** start **
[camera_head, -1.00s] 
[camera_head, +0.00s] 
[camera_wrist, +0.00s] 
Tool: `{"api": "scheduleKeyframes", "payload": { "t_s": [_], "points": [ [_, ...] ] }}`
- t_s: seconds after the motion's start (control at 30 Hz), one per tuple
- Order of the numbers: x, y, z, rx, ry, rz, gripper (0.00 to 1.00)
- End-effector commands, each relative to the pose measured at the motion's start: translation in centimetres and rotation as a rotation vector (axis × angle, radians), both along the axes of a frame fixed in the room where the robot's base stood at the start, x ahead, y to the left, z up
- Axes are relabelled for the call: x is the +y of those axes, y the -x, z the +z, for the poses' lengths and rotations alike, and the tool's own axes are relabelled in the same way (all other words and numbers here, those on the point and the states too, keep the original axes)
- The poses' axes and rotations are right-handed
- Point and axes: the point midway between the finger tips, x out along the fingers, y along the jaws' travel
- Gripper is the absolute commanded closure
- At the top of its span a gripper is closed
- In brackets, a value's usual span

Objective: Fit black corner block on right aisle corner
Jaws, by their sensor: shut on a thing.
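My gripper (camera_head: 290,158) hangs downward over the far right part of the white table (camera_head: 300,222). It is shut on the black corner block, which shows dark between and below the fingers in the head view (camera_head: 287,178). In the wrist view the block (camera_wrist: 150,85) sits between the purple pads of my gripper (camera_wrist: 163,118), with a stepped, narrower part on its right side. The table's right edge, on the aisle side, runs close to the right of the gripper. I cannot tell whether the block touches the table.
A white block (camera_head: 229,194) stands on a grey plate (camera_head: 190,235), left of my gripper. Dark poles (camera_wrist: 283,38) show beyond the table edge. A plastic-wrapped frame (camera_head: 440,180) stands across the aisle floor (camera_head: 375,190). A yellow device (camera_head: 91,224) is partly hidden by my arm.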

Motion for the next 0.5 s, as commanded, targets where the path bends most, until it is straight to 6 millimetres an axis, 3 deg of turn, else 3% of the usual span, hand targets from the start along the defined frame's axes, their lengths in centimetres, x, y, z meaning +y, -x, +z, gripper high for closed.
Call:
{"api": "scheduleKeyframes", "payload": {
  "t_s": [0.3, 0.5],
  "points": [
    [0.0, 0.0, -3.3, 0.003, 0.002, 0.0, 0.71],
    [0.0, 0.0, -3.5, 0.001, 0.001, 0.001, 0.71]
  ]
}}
** end **
### What you are asked to do
Scan the material above for the word "rotations". Copy each line where it occurs.

### The answer
- Axes are relabelled for the call: x is the +y of those axes, y the -x, z the +z, for the poses' lengths and rotations alike, and the tool's own axes are relabelled in the same way (all other words and numbers here, those on the point and the states too, keep the original axes)
- The poses' axes and rotations are right-handed

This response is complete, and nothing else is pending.